Just 13% of North Carolina voters rate the U.S. economy as good or excellent, while 44% give it a poor rating. Thirty-six percent (36%) feel the economy is getting better these days, but 48% feel it’s getting worse.
Voters in the Tar Heel State are much more optimistic when it comes to their own personal finances. Thirty-eight percent (38%) give their personal finances positive marks, compared to only 14% who think their finances are in poor shape. But just 28% say their finances are getting better, while 34% say they’re getting worse.
Forty-nine percent (49%) of the state’s voters approve of the job Obama is doing as president, up from 43% in September. Fifty percent (50%) disapprove of the president’s job performance. This includes Strong Approval from 35% and Strong Disapproval from 44%, earning the president a better job approval index rating in North Carolina than he gets nationally.
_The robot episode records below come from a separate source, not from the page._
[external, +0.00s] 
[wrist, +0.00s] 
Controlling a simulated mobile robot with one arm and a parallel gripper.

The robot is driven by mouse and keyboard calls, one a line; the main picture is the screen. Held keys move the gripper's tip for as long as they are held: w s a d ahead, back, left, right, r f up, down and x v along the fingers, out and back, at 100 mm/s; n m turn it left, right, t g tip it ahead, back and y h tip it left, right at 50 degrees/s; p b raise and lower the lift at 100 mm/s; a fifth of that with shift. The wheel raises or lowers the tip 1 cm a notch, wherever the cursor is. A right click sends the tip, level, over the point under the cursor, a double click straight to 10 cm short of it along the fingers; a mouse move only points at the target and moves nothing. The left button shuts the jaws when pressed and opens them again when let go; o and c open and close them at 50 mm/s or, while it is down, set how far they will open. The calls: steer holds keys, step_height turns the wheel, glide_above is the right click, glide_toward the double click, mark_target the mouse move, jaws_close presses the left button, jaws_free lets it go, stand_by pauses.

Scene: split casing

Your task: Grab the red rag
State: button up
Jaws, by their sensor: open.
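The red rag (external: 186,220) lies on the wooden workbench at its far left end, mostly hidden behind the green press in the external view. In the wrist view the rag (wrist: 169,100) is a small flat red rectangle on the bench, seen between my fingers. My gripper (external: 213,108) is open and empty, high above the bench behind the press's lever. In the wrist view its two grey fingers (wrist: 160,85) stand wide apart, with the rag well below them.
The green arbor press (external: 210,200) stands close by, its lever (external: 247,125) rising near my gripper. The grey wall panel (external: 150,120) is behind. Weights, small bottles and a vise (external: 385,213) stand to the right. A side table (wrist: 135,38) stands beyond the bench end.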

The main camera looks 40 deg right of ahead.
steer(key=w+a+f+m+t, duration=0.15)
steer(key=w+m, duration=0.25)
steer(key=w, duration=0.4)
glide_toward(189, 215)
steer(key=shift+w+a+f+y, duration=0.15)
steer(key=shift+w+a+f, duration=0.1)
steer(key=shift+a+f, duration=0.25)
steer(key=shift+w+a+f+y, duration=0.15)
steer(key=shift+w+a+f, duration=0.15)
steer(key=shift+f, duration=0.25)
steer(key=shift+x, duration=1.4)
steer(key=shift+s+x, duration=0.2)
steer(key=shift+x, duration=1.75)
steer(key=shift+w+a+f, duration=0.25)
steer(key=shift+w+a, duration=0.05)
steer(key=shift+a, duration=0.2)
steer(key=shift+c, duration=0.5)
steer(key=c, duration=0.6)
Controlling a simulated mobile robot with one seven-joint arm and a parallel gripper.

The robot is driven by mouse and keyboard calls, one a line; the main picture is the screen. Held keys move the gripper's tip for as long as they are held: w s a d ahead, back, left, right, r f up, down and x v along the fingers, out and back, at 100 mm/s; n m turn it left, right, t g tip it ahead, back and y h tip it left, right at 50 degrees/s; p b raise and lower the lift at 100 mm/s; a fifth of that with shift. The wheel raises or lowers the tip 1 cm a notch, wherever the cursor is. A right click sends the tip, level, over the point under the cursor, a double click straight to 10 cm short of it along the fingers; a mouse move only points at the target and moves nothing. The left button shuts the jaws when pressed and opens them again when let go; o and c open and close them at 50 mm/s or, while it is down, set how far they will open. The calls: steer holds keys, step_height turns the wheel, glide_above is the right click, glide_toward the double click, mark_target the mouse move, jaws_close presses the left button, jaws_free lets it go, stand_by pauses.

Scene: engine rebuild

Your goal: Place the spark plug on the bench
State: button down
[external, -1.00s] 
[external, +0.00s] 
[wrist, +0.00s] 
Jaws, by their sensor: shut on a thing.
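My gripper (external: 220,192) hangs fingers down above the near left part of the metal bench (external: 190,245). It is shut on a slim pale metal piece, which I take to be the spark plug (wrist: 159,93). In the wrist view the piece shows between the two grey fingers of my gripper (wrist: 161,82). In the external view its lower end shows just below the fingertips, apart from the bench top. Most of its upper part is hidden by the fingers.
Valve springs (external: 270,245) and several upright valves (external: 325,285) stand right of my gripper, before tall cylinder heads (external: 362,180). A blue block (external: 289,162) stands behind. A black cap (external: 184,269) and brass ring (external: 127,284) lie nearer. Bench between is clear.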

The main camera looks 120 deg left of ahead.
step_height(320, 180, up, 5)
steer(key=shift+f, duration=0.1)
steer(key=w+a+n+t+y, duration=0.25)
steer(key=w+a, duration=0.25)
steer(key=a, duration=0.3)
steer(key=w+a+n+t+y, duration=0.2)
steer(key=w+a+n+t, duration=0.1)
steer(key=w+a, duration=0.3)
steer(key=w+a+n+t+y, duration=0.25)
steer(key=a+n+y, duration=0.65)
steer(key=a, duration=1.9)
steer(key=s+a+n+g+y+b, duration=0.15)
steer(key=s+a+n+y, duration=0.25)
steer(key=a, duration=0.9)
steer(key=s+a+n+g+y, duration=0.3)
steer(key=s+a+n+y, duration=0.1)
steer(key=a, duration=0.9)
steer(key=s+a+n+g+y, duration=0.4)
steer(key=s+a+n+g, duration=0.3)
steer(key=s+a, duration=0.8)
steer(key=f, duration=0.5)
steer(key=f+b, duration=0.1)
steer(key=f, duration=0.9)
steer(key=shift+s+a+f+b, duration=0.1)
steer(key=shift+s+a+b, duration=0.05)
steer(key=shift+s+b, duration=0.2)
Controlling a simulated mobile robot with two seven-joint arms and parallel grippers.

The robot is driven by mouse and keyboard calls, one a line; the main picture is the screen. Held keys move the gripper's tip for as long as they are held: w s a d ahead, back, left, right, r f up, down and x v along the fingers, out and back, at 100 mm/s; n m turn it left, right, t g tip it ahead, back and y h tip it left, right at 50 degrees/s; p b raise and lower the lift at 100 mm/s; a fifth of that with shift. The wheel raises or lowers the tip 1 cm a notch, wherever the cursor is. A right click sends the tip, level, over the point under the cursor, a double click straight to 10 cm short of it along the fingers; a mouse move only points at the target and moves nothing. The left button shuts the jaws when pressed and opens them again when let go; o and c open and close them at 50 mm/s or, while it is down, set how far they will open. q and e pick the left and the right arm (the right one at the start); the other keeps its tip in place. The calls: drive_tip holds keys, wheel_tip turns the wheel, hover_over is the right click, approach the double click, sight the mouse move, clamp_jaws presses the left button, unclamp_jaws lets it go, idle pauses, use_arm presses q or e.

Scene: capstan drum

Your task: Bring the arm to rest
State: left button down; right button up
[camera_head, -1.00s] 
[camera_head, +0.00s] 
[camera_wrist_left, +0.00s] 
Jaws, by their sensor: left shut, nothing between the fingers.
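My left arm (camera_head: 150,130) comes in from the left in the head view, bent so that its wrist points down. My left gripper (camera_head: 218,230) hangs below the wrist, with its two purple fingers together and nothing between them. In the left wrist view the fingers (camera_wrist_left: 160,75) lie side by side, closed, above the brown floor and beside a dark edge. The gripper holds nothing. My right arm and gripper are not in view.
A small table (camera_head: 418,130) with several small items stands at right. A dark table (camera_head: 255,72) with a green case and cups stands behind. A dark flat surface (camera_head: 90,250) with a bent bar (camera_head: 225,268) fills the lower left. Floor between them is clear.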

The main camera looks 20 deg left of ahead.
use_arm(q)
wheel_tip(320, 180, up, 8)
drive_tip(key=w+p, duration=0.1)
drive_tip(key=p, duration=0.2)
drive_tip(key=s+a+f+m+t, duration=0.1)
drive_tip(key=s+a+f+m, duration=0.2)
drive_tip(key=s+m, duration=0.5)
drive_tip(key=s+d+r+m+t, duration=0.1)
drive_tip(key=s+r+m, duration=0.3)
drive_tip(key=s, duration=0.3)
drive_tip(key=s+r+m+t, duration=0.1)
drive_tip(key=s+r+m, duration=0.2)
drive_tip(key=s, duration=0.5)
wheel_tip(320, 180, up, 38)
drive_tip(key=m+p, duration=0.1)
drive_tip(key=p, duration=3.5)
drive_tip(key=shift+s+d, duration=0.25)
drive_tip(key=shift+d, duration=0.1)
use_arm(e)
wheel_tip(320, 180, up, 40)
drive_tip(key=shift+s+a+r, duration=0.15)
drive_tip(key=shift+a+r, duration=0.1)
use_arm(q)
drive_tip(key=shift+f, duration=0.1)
Fifty-one percent (51%) of North Carolina voters have at least a somewhat favorable impression of Romney, while 47% view him unfavorably. These figures include Very Favorables of 31% and Very Unfavorables of 36%.
Romney is ahead of Obama 59% to 41% among male voters in the state but trails by a 52% to 44% margin among women. Most voters under 40 support the president, while their elders favor Romney.
Romney draws support from 82% of Republicans and 22% of Democrats in North Carolina. Obama earns the support from 76% of voters in his own party. Among voters not affiliated with either political party, it’s Romney 60%, Obama 36%.
Along with North Carolina, Colorado, Florida, Missouri, New Hampshire, Nevada, Ohio, Virginia and Wisconsin are Toss-Ups. Romney leads in Arizona, Indiana, Montana and North Dakota. Obama is ahead in Connecticut, Maine, Massachusetts, Michigan, New Mexico, Pennsylvania and Washington.